Traders and brokers must deposit cash and securities, known as margin, on a regular basis to cover potential losses on their positions. If the market moves against those positions, they receive a “margin call” requesting further funds — and if they fail to pay, they can be forced to close their position.
Chinese entrepreneur Xiang Guangda — known as “Big Shot” — has for months held a large short position on the LME through his company Tsingshan Holding Group Co., which is the world’s largest nickel and stainless steel producer, according to people familiar with the matter. In recent days, Tsingshan has been under growing pressure from its brokers to meet margin calls on that position — a market dynamic which has helped to drive prices ever higher, the people said.

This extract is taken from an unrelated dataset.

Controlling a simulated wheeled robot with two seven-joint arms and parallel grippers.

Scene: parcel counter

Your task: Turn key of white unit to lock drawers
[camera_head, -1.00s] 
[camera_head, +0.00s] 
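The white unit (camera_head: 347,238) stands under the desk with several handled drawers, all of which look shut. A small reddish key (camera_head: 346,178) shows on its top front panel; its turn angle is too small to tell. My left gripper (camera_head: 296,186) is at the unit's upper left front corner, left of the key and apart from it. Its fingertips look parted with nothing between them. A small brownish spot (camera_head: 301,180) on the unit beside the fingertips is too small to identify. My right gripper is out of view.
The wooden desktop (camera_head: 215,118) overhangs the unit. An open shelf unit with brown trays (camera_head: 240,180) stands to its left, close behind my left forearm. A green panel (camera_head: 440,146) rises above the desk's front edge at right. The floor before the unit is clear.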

A unit of China Construction Bank Corp., which is one of Tsingshan’s brokers, was given additional time by the LME to pay hundreds of millions of dollars of margin calls it missed Monday. The necessary payment has now been made, a person familiar with the matter said Tuesday, requesting anonymity because the details aren’t public.

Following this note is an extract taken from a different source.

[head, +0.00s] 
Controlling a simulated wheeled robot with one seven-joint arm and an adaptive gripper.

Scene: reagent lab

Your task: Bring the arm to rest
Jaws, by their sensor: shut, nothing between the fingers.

CCB International Holdings didn’t immediately respond to requests for comment, while Tsingshan representatives had no immediate comment on Tuesday.
While giving the LME and its members time to restore order, the historic decision to close the market and cancel Tuesday’s trades quickly attracted controversy. Alex Gerko, the founder of XTX Markets, a leading electronic market-maker on the bourse, said on Twitter, that the move will mean “the end of the market”. In a subsequently deleted tweet, he posted a chart suggesting the firm had seen a sharp slump in profits during the rally in nickel prices, but wrote that “you just can’t do what LME did”.

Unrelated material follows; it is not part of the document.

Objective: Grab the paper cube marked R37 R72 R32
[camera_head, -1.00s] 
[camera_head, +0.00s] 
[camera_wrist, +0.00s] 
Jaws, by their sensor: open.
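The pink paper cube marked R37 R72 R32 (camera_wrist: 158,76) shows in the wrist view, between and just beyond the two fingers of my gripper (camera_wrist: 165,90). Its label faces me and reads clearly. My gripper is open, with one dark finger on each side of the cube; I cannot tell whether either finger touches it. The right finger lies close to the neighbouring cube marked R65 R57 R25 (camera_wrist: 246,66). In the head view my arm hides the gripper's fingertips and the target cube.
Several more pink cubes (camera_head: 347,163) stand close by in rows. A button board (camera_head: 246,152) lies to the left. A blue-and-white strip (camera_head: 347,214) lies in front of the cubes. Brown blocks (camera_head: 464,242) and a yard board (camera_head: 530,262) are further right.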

The LME said it was considering “a possible multi-day closure, given the geopolitical situation which underlies recent price moves.” In the meantime, nickel prices continued to rally on the Shanghai Futures Exchange, with prices hitting the upper daily trading limit as the bourse’s evening session got underway on Tuesday. Typically, there’s a highly liquid arbitrage trade between the two exchanges.
“I wonder how people running arb between SHFE and LME feel now,” XTX’s Gerko said in a separate tweet.
The suspension is for at least the remainder of Tuesday. The LME said it would calculate margin calls “for the present time” on the basis of Monday’s closing price of around US$48,000.
Nickel had pared some gains to trade 66 per cent higher at US$80,000 a ton before the suspension. Other metals on the LME declined after the announcement.
A full default could have calamitous knock-on effects for the exchange, its members, and industrial users around the world who rely on its benchmark prices. The last time the bourse’s clearinghouse declared a default was in 2011, when ring-dealing member MF Global collapsed.
The LME initially announced rule changes late Monday in response to a daily spike of as much of 90 per cent, allowing traders to defer delivery obligations on all its main contracts, including nickel — in an unusual shift for a 145-year-old institution that touts itself as the “market of last resort” for metals.
However, the move failed to address the key driver behind the squeeze — that market participants with short positions were being forced to close them out because they couldn’t meet margin calls.
Nickel was already rallying on tight supplies even before Russia’s invasion of Ukraine, which has sharpened fears of sweeping commodity shortages. Higher nickel prices, if sustained, threaten to ratchet up costs for electric-vehicle batteries and complicate the energy transition. Russia produces 17 per cent of the world’s top-grade nickel.
A spokesperson for Trafigura, one of the top physical traders of the metal, said it supported the LME’s decision.
Nickel prices were quoted at US$80,000 a ton as trading was suspended. Other metals pared or erased gains after the announcement. Aluminum dropped as much as 7 per cent to US$3,480 a ton, the biggest decline since 2018.